An ABC News investigative piece reported that CTFC Commissioner Bart Chilton cited an obtained Wall Street research paper written by Goldman Sachs, which revealed how the firm’s own research quantified specifically how much it estimated the price of oil would rise with each large speculative trade. In other words, they came up with numbers on how much gas prices would go up each time there was a big trade of oil futures.
So what’s going on with gas prices now? (Click the chart for the underlying source.)
That pesky Dodd-Frank Act, (aka The Wall Street Reform and Consumer Protection Act) the bad, bad, law that you heard GOP Candidate Willard “Mitt” Romney lambast in last week’s Presidential debate includes increased oversight on Wall Street traders, like those responsible for manipulating the price of oil from 2004 to 2008. An approaching October 12th deadline of the Wall Street Reform Act (Dodd-Frank) has lobbyists losing their minds. So much so, that Commissioner Chilton is suddenly asking for a time out. Which is pretty amusing coming from the regulator who wrote Ponzimonium which includes in “About the Author” He has often been a lone voice on the Commission for policies to rein in speculative interests and impose position limits to avoid excessive trading concentration.
At this point, if you have not re-routed your browser to The Drudge Report, Fox News, or Tea Party Patriot dot org, you’re thinking, “Okay Amy we know you like to rant about politics. We know it is an election year. And we know you live in the state that benefits most from relatively un-regulated Big Oil…”
What is your point? What does this have to do with wine?

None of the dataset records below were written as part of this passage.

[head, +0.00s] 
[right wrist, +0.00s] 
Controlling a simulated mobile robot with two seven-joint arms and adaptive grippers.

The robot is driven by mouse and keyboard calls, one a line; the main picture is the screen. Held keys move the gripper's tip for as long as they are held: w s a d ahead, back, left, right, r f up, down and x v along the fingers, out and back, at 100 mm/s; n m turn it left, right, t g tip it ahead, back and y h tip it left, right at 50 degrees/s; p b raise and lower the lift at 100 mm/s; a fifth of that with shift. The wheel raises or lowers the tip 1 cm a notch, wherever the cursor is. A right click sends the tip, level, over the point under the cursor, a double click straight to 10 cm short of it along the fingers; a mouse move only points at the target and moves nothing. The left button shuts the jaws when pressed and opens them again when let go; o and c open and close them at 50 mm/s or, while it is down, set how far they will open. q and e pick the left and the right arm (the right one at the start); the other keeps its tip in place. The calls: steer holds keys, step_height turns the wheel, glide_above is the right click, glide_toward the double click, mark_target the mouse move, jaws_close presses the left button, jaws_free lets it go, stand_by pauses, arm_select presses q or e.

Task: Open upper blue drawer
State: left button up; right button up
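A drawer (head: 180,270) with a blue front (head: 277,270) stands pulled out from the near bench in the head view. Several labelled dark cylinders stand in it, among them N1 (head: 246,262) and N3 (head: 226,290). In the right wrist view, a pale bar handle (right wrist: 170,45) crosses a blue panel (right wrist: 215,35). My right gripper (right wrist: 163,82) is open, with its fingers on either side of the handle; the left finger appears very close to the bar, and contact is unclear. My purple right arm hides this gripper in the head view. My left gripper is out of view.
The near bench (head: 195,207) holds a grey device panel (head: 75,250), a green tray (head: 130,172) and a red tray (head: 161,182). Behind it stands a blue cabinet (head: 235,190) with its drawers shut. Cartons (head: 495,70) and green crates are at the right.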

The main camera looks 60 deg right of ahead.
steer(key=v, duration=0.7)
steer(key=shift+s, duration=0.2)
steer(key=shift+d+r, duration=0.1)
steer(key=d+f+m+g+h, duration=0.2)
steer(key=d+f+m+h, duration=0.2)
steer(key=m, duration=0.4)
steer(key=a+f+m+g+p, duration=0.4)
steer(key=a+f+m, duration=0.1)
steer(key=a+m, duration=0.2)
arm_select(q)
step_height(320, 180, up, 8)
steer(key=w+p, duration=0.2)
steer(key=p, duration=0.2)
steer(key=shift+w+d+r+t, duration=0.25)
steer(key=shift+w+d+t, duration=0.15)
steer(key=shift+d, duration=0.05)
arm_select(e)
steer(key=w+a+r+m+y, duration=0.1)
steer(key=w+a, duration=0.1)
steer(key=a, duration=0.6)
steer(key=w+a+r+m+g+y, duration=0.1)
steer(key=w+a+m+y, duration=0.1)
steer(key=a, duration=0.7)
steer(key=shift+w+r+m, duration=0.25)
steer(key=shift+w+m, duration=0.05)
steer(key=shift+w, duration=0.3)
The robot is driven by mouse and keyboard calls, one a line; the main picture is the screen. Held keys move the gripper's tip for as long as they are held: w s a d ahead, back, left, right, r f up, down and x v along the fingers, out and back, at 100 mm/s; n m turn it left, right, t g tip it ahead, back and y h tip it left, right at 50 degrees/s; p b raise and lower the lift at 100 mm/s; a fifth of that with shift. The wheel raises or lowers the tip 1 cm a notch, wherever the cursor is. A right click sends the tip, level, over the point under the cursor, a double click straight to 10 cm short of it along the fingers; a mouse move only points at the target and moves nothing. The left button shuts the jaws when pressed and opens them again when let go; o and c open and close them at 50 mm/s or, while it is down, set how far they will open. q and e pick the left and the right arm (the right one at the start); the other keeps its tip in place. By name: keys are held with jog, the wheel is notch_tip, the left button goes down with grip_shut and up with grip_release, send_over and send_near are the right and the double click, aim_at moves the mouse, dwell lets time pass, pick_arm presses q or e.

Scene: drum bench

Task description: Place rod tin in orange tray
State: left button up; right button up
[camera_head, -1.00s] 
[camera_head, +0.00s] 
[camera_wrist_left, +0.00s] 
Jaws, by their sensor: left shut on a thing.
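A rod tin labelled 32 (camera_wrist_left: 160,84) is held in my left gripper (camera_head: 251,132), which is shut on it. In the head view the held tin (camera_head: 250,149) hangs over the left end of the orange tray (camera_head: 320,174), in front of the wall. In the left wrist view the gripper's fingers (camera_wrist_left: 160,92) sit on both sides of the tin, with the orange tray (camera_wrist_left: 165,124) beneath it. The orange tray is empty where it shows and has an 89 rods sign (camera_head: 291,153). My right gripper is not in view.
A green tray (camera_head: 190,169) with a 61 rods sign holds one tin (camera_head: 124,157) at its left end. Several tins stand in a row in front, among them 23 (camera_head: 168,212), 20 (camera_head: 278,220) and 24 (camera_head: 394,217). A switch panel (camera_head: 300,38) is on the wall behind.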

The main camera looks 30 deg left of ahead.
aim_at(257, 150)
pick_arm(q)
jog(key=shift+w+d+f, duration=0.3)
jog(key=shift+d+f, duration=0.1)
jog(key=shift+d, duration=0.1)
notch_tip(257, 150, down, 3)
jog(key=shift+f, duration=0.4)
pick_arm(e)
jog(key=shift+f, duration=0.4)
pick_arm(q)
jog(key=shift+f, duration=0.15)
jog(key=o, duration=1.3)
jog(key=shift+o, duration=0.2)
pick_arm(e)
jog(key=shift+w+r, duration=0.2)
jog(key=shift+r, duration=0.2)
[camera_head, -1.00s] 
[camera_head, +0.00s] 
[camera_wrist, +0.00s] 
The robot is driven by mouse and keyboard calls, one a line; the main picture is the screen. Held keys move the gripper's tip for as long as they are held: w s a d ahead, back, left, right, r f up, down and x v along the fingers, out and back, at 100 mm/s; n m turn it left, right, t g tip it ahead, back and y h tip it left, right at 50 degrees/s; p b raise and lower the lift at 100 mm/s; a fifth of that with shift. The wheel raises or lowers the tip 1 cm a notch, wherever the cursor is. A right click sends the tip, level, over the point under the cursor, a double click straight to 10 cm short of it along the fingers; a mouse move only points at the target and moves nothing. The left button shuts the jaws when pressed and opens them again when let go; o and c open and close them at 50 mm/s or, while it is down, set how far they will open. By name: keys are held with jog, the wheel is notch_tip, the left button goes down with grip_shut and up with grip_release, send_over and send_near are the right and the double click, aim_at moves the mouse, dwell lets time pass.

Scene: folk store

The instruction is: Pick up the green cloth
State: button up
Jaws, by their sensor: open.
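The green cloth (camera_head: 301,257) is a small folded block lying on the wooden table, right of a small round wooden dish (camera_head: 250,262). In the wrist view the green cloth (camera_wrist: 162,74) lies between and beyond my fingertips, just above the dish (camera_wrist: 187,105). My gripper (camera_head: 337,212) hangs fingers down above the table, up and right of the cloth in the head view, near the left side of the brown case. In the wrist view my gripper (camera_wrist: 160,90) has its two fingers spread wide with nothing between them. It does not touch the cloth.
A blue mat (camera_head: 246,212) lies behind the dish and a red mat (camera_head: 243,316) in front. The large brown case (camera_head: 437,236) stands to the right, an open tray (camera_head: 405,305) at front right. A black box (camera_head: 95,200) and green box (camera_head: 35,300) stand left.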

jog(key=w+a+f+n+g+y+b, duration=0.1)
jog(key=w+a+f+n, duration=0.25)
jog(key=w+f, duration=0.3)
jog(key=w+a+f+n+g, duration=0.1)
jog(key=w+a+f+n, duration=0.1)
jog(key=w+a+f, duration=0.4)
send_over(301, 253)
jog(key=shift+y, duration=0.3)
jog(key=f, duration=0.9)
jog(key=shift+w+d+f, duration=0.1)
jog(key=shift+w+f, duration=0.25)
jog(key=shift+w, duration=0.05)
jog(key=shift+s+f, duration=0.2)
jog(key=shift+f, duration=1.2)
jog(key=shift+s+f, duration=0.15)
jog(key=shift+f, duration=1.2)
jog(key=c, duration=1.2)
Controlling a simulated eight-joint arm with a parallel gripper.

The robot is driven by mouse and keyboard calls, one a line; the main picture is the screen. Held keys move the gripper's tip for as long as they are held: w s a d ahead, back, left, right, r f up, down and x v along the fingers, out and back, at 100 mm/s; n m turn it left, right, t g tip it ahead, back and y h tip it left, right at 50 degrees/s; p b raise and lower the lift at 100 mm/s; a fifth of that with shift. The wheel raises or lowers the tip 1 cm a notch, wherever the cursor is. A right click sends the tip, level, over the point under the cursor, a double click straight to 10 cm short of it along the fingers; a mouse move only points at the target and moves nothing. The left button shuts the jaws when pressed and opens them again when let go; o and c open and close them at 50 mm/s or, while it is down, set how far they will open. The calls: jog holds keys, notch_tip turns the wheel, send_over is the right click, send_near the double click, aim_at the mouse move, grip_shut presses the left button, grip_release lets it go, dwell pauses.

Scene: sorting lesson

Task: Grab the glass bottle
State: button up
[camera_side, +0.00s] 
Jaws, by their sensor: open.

Hong Kong, Not Parker Pushing Up Price of French Wine
We all know the effect a Parker rating has on wine. A 96 from e-Bob, and wines sales go nuts, an 89 may doom it to a flash-sale site, costing the winery significant profits. In a post reviewing the book “Why the French Hate Us” by Campbell Mattinson, In The Picture‘s Kim Brebach writes about French wine before Parker. “At the time, you could buy third-growth Bordeaux like 1978 Chateau Montrose, Ducru-Beaucaillou and Pichon Longueville Comtesse de Lalande for around $30. Good Burgundies cost a bit more, and great Sauternes & Barsacs a bit more again – about $60/70 for a full bottle of Rieussec.” In making the case for Australian wine, he goes on to discuss how speculation led to outrageous prices.
I think it was in the early nineties that brain US surgeons and Wall Street types drove the prices of French wines up, in a Robert Parker-induced frenzy. Parker is to wine what Steve Jobs was to Apple. Then the Hong Kong Chinese got into the act, pushing up auction prices at Christies and Southebys. Bordeaux and Burgundies floated out of reach of ordinary people, the premier grand crus soon fetching a thousand dollars or more.
In May 2010, Decanter predicted prices for 2009 Bordeaux to soar due to Hong Kong speculators, based on a Decanter survey.
“As Simon Zhou of Ruby Red Fine Wines in Shanghai said, ‘speculators will be the biggest buyers of 09 Bordeaux. Wine drinkers … will not buy as enthusiastically as most overseas trade and media seem to think.’
Predictions came true as the cost of Bordeaux rose significantly in October 2010, when the price of Château Lafite Rothschild 2008 rose by 20% overnight after it was announced bottles would be marketed in China with the Chinese symbol for the number 8, regarded as lucky and leading to wealth and prosperity. It peaked in January 2011 when its average trade price rose to £14,043 a case. ($22,665 U.S. at today’s conversion rate.) By January 2012, according to Decanter, it had fallen 45% to £8,108 ($13,086 U.S.)
Still too rich for my blood. But it seems that score had less to do with release price than anticipated trading demand. While the difference between 2002 and 2006, both rated 95 might be attributed to changes in economy or production, how can one account for a 2008 92-rated Lafite release price at over three times that of a 95-point 2006 vintage?
Speculators, Not Regulators, are Bad for Consumers
Economics 101 taught us all Adam Smith’s Invisible Hand Theory. According to this theory, constantly cited by opponents of regulation, each of us, individually, acting in our own self-interests, generates a demand for goods and services that compels the market to deliver those goods and services in the most efficient manner. Sellers do this so that they may receive compensation from buyers and make a profit in doing so. In this “free market” process, resources are allocated in the most efficient manner.
But in the 18th Century, Adam Smith did not anticipate an unregulated Wall Street, or Hong Kong. He never took into account a hoard of greedy traders making untold billions by trading futures on the price of goods, and in turn, having a direct impact on the price of the goods.
Speculators drive up the cost of goods to consumers. Unregulated speculators cost you and I our hard-earned wages not just at the wine merchant, but every day at the gas pump. Regulation does not increase the cost of good sold, but an unregulated Wall Street does.
Remember that in November. And Vote.